§ **Available data**
:::

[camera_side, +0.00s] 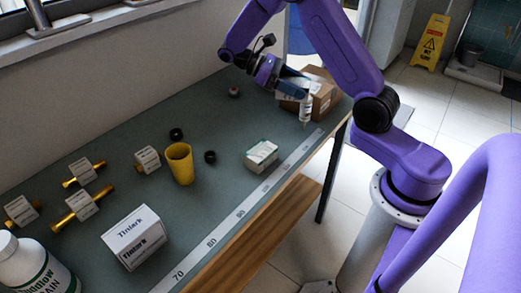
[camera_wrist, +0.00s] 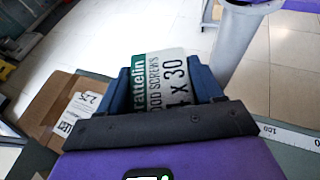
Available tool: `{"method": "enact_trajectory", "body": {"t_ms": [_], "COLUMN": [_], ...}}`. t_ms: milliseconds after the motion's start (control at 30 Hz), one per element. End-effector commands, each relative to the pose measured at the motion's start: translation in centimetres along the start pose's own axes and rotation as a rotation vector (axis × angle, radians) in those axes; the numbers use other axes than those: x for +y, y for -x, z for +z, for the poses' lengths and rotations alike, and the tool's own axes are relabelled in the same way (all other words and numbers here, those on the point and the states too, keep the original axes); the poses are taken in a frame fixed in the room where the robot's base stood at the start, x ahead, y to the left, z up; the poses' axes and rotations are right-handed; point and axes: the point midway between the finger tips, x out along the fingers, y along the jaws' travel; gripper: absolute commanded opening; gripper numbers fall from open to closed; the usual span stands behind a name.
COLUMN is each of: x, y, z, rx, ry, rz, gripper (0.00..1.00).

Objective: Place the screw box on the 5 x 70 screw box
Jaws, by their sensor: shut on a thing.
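My gripper (camera_side: 290,84) is shut on a white and green screw box (camera_wrist: 166,82), held above the table at its far right end. In the wrist view the box sits between my blue fingers (camera_wrist: 163,88), and its label reads "4 x 30". In the side view it is mostly hidden by my fingers. Another small white box with green marking (camera_side: 261,154) lies on the table near the ruler strip, lower left of my gripper and apart from it. Its print is too small to read, so I cannot confirm it is the 5 x 70 box.
A cardboard box (camera_side: 322,92) is beside my gripper. A small pale bottle-like thing (camera_side: 305,109) shows just below it. A yellow cup (camera_side: 180,163), black rings, labelled brass fittings, a large white carton (camera_side: 134,238) and a white bottle stand further left. The table around the small box is clear.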

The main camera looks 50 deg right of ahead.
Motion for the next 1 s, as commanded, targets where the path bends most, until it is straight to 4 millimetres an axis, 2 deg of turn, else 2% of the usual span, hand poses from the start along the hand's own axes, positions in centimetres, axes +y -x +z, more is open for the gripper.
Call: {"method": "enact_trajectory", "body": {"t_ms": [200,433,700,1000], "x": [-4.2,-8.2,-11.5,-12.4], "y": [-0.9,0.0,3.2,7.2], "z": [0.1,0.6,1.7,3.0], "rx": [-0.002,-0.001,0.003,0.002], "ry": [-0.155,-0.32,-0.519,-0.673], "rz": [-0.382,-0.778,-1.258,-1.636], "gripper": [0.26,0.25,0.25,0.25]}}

:::

§ **Goal**
Exactly the lines from the line with "COLUMN is each" to the line with "Objective: Place the", both included, are to be extracted, and no others.

§ **Problem solution**
COLUMN is each of: x, y, z, rx, ry, rz, gripper (0.00..1.00).

Objective: Place the screw box on the 5 x 70 screw box

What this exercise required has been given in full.